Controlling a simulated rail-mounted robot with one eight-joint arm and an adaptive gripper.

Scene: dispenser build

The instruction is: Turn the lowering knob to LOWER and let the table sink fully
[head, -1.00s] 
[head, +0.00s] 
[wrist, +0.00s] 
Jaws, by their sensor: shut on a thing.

# # #

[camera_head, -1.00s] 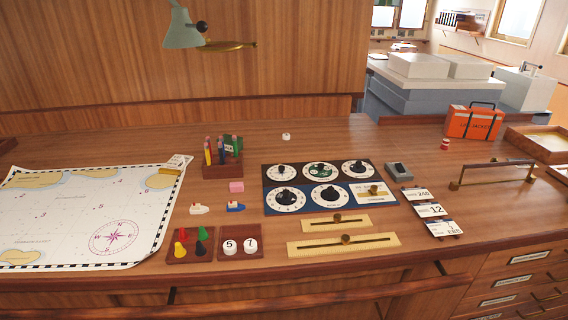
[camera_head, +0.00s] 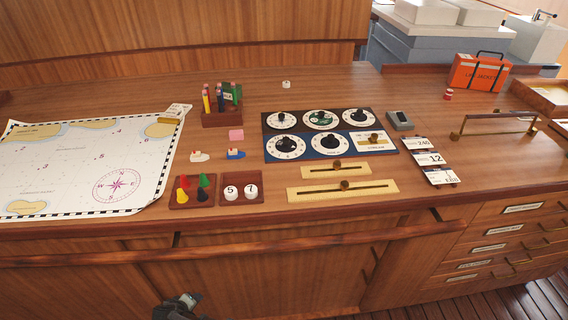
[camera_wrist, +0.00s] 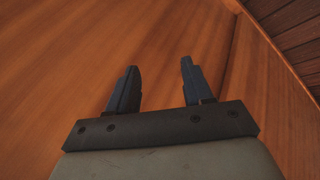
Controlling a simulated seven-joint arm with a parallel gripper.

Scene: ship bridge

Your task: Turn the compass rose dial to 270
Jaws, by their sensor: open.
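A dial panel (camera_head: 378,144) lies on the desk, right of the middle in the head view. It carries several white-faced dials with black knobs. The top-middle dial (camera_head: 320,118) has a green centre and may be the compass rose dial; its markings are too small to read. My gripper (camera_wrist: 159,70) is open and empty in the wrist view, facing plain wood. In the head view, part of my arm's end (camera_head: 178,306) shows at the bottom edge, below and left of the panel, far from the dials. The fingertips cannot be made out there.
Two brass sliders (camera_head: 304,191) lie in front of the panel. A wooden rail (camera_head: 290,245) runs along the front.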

# # #

Search the records for the word "simulated" and copy every line where it occurs.

Controlling a simulated rail-mounted robot with one eight-joint arm and an adaptive gripper.
Controlling a simulated seven-joint arm with a parallel gripper.

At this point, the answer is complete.